> _Brief_
Would you quote the material below in full and unchanged?

> _Data provided_
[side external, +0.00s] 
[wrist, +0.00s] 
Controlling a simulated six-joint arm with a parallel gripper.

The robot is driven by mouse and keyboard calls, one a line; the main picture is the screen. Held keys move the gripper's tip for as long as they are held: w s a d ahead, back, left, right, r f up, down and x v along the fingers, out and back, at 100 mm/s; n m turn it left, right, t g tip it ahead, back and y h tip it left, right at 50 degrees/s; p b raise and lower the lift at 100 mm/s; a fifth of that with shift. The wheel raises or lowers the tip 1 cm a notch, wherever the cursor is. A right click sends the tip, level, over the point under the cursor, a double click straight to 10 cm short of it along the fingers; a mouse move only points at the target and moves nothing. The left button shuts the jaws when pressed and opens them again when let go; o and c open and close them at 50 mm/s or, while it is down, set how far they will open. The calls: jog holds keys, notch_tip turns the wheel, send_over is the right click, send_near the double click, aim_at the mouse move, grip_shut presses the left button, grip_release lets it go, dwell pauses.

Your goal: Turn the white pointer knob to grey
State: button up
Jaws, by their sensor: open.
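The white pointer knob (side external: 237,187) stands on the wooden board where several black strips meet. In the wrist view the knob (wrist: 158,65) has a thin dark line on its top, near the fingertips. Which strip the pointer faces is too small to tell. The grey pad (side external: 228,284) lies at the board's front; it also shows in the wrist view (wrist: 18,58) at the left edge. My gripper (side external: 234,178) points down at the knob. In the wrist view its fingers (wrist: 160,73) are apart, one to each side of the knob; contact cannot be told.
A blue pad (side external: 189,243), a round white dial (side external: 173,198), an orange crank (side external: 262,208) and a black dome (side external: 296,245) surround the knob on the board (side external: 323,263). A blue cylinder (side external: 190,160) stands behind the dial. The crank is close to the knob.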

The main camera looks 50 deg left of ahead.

> _Exercise result_
[side external, +0.00s] 
[wrist, +0.00s] 
Controlling a simulated six-joint arm with a parallel gripper.

The robot is driven by mouse and keyboard calls, one a line; the main picture is the screen. Held keys move the gripper's tip for as long as they are held: w s a d ahead, back, left, right, r f up, down and x v along the fingers, out and back, at 100 mm/s; n m turn it left, right, t g tip it ahead, back and y h tip it left, right at 50 degrees/s; p b raise and lower the lift at 100 mm/s; a fifth of that with shift. The wheel raises or lowers the tip 1 cm a notch, wherever the cursor is. A right click sends the tip, level, over the point under the cursor, a double click straight to 10 cm short of it along the fingers; a mouse move only points at the target and moves nothing. The left button shuts the jaws when pressed and opens them again when let go; o and c open and close them at 50 mm/s or, while it is down, set how far they will open. The calls: jog holds keys, notch_tip turns the wheel, send_over is the right click, send_near the double click, aim_at the mouse move, grip_shut presses the left button, grip_release lets it go, dwell pauses.

Your goal: Turn the white pointer knob to grey
State: button up
Jaws, by their sensor: open.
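The white pointer knob (side external: 237,187) stands on the wooden board where several black strips meet. In the wrist view the knob (wrist: 158,65) has a thin dark line on its top, near the fingertips. Which strip the pointer faces is too small to tell. The grey pad (side external: 228,284) lies at the board's front; it also shows in the wrist view (wrist: 18,58) at the left edge. My gripper (side external: 234,178) points down at the knob. In the wrist view its fingers (wrist: 160,73) are apart, one to each side of the knob; contact cannot be told.
A blue pad (side external: 189,243), a round white dial (side external: 173,198), an orange crank (side external: 262,208) and a black dome (side external: 296,245) surround the knob on the board (side external: 323,263). A blue cylinder (side external: 190,160) stands behind the dial. The crank is close to the knob.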

The main camera looks 50 deg left of ahead.

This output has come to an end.